Given task:
Each line from the one containing "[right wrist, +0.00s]" through the end of the listing below must be copied exactly; pictures are excluded.

[Start Data block]

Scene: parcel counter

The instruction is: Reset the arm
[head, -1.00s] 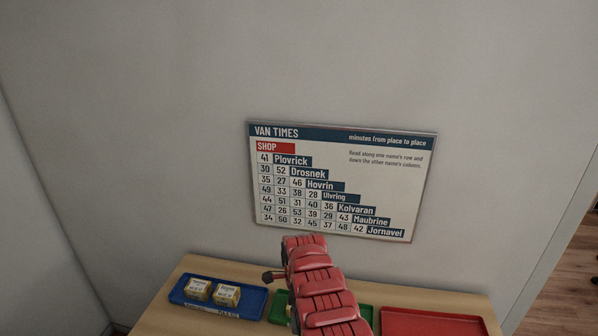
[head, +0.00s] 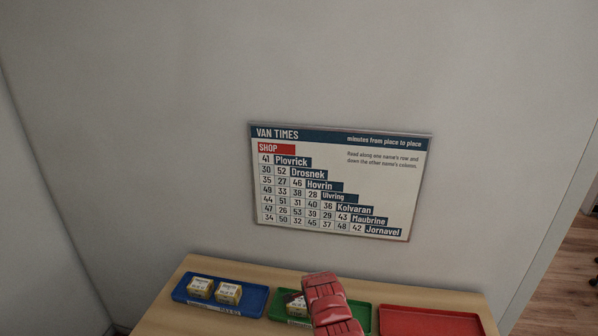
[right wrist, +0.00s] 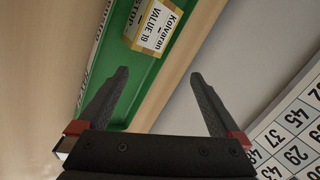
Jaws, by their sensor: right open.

[End Data block]

Output of the exercise:
[right wrist, +0.00s] 
Jaws, by their sensor: right open.

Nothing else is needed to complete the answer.